"Inyong kira kuliah itu enak, kayak di FTV."
Menjadi mahasiswa, seperti perjalanan lain dalam hidup,
adalah proses. Ketika kuliah di FBS UNY, saya termasuk mahasiswa yang
kos-perpus-kampus. Tapi kemudian di sela-sela itu saya mulai melihat
pertunjukan anak tari—yang rajin disambangi beberapa mahasiswa laki-laki karena
menyaksikan anak tari latihan saja bisa menjadi penyegaran—atau menyambangi
pameran TA anak seni rupa—yang dulu kesannya untuk orang-orang tertentu saja
padahal siapa pun boleh masuk.
Setelah berabad-abad lulus dari sana, saya berkesempatan
membaca karya TA salah satu anak seni rupa. Judulnya: Inyong Bocah UNY.
Isinya bikin ngakak, sekaligus mikir.
Asiknya bikin TA begini, kesannya pembuatnya curcol sembari
menggarap. Tapi menurut saya isinya bagus. *ya iyalah, buat TA mosok
sembarangan*
Dari karakter, tokohnya dapet. Berasal dari Banyumas dengan
logat ngapak, tokoh ini meski kadang ngeselin, jadi lucu.
Menurut saya, logat ngapak unik. Semua logat unik. Tapi,
logat ngapak baru saya dengar pertama kali di Jogja. Awal-awal mendengar, saya
tidak bisa menahan tawa. Tapi toh tawa tidak melulu bermaksud menghina. Beneran
lucu, lho. Lucu dalam artian unik. Apalagi kalau mereka kumpul. Saya sering
senyum-senyum, menahan tawa. Soalnya, khawatir orang salah sangka.

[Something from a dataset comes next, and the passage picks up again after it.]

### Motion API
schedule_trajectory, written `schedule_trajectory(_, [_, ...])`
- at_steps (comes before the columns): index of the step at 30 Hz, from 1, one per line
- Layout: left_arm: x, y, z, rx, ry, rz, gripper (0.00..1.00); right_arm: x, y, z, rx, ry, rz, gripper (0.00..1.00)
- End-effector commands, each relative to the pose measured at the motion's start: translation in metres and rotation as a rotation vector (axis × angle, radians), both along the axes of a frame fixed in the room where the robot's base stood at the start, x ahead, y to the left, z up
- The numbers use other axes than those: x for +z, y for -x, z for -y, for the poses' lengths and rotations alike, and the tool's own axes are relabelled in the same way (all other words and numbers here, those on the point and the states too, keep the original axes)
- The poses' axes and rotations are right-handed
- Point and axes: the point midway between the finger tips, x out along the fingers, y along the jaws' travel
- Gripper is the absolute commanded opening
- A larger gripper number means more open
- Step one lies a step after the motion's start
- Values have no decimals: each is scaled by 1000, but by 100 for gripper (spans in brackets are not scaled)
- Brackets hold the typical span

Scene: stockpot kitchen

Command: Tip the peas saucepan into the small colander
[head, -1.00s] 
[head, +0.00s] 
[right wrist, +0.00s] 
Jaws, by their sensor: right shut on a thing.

Alurnya mengalir. Dimulai dari tokoh berpamitan kepada orang
tua, lalu halangan dan rintangan selama kuliah, perjuangan untuk bertahan, ada
kisah cinta juga, hingga akhirnya penyelesaian.
Awal datang ke kampus, pasti semangat. Ada dunia baru yang bisa dijelajahi. Apalagi yang merantau. Ngekos adalah pengalaman seru.
Jeng Jeng! Awal dateng ke kampus. Excited. |
Awal datang ke kampus, pasti semangat. Ada dunia baru yang bisa dijelajahi. Apalagi yang merantau. Ngekos adalah pengalaman seru.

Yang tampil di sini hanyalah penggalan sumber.